WHAT NEEDS TO BE DONE:
Reply with one number only, the count of lines holding the string "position".

********

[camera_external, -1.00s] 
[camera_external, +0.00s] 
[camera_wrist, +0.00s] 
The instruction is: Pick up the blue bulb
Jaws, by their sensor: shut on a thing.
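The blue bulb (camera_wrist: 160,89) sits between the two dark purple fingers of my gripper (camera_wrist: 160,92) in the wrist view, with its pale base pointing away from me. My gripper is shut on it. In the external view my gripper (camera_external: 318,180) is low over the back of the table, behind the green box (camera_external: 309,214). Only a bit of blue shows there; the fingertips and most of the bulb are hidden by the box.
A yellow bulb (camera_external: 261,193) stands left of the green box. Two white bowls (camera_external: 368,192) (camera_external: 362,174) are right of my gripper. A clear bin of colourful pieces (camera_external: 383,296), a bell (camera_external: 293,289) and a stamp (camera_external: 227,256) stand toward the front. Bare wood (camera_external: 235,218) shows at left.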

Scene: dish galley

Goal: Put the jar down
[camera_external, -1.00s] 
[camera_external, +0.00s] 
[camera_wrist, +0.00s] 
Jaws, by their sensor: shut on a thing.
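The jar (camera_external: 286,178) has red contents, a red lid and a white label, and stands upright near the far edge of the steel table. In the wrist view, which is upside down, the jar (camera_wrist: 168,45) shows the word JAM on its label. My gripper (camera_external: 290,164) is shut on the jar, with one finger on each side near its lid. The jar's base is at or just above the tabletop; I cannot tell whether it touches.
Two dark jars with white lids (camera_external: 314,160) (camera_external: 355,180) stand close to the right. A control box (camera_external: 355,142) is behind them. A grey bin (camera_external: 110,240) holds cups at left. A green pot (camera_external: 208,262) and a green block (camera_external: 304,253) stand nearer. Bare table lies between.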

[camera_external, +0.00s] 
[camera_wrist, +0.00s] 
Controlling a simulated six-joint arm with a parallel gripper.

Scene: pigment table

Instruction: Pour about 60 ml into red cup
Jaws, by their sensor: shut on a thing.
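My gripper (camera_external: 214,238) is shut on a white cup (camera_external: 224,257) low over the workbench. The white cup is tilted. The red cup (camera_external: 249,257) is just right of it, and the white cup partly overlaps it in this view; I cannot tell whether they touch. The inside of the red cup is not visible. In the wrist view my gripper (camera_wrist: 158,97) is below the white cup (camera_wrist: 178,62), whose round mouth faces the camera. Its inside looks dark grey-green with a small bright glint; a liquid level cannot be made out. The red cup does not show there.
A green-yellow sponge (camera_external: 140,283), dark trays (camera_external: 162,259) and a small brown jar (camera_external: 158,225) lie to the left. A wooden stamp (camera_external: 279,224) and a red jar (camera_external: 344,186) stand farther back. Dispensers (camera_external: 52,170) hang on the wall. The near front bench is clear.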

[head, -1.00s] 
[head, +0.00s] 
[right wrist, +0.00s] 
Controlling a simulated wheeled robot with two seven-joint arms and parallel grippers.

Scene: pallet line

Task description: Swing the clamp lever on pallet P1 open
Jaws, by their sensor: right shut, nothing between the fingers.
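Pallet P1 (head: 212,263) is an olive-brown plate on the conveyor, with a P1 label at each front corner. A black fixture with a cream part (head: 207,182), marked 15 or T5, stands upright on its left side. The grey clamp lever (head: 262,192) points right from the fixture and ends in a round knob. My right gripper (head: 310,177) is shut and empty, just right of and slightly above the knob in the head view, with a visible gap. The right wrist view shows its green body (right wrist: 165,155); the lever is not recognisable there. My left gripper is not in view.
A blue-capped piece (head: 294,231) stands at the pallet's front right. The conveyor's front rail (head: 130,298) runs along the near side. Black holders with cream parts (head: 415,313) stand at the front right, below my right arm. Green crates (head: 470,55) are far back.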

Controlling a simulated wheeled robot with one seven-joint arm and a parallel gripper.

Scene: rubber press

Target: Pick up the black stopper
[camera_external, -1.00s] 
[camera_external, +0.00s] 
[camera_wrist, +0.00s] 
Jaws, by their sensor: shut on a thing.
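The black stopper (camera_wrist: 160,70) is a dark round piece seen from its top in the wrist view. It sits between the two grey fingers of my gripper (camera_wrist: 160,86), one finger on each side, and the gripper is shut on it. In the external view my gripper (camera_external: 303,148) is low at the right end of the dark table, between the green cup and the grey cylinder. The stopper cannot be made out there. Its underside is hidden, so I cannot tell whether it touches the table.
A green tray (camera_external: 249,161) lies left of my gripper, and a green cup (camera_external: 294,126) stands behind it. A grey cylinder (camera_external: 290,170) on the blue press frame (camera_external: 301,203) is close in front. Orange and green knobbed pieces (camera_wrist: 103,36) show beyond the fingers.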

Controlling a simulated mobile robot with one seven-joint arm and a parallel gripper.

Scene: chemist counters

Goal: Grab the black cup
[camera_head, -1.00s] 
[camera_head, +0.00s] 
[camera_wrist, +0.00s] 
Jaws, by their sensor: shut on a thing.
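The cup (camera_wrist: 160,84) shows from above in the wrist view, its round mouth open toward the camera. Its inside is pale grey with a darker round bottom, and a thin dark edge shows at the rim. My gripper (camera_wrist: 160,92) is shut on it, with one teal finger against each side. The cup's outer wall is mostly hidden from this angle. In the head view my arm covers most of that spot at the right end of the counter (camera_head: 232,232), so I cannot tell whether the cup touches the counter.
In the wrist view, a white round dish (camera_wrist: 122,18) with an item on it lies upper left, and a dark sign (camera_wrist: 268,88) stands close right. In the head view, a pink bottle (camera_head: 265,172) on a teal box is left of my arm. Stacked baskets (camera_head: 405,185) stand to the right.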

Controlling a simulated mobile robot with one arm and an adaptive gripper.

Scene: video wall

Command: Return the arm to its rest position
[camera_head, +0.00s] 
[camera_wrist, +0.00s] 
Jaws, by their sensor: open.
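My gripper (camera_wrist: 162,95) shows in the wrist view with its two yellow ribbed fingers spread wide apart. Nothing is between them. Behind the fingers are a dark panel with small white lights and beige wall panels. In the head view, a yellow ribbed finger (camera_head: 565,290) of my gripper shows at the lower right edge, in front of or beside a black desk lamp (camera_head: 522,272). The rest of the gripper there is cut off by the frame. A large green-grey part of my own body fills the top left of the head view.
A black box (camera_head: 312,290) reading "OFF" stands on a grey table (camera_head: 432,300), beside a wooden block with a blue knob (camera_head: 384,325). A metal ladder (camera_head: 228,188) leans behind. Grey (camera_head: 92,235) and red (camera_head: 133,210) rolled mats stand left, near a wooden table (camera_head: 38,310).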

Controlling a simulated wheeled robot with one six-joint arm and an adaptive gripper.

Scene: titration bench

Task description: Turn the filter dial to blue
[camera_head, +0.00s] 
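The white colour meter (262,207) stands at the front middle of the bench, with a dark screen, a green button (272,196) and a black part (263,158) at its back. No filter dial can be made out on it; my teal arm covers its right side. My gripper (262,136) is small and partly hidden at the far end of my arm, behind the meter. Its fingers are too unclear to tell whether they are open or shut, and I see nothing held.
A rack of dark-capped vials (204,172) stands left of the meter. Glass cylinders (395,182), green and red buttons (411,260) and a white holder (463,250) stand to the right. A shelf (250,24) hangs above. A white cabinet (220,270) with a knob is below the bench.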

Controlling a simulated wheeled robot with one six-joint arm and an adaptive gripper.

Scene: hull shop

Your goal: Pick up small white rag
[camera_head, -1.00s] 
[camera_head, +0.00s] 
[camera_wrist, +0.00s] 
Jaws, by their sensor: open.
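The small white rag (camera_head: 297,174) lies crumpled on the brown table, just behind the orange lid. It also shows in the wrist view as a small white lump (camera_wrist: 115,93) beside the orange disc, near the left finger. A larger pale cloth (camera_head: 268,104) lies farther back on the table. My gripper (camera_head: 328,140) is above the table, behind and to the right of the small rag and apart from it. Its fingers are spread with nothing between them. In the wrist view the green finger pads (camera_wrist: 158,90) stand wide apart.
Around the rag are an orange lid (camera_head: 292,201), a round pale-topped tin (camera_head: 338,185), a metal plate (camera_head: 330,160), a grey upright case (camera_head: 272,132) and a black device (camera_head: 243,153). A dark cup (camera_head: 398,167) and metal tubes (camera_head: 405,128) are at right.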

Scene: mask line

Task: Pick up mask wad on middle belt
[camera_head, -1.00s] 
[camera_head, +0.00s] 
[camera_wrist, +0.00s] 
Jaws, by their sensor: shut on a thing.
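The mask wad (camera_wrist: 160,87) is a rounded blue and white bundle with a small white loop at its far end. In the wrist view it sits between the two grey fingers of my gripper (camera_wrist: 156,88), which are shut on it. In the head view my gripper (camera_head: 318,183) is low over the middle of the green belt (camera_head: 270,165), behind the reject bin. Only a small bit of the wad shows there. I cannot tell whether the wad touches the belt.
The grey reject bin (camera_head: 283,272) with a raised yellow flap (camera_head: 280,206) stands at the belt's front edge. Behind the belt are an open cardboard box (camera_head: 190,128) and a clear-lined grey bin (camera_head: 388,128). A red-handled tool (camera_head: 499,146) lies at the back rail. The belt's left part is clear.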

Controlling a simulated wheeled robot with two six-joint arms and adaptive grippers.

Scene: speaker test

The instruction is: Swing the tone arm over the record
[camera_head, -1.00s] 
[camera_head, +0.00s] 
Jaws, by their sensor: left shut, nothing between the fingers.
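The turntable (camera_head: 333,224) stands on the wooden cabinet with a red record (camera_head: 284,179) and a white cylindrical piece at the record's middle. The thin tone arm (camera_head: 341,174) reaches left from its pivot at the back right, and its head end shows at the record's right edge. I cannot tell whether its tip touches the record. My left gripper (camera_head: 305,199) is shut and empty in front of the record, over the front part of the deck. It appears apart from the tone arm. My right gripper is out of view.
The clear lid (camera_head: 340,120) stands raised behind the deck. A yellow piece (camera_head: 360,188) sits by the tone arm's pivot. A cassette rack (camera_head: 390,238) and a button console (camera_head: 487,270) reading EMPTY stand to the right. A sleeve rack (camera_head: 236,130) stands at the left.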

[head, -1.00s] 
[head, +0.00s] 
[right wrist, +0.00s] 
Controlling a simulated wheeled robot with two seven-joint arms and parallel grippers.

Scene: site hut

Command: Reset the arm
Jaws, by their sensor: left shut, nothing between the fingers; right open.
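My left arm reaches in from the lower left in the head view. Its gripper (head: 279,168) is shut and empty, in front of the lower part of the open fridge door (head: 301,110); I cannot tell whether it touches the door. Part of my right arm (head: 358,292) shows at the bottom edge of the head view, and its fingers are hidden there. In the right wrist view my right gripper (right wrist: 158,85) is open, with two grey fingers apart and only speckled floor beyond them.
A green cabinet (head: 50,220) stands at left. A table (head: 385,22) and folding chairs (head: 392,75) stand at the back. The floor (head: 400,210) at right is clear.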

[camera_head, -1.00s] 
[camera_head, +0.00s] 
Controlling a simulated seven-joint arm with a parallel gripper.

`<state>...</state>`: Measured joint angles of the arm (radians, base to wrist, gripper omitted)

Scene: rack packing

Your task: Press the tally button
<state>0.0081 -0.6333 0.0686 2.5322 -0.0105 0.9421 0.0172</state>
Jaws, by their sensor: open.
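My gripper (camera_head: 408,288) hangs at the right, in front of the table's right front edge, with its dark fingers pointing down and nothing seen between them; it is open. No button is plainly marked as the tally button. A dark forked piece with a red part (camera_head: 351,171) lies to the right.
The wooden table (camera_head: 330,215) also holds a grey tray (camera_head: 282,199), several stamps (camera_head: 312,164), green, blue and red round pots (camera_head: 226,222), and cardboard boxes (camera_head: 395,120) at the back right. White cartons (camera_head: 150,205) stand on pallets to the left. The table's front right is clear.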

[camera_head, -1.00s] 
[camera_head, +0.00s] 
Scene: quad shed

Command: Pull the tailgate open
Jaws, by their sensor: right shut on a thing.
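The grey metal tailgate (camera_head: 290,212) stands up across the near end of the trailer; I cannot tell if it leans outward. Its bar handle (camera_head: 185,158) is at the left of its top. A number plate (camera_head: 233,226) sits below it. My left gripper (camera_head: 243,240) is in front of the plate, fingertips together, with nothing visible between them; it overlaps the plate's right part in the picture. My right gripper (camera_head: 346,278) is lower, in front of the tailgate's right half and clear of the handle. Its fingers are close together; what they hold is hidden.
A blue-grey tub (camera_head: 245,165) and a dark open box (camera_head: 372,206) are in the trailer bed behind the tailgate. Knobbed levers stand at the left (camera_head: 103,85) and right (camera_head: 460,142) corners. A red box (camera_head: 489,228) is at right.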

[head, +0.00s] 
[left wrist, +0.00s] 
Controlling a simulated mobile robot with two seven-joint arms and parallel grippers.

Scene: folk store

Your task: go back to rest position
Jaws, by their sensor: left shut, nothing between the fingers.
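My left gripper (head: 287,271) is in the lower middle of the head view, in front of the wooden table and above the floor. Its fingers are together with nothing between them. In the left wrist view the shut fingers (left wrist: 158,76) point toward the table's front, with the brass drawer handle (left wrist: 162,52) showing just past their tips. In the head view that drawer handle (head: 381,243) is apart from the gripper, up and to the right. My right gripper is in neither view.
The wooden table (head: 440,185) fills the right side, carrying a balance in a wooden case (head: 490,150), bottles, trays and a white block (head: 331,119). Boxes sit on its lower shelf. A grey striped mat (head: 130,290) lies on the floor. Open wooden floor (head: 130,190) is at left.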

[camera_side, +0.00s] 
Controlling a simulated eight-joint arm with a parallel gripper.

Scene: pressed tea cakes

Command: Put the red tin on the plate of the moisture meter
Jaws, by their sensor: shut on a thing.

********

THE ANSWER:
2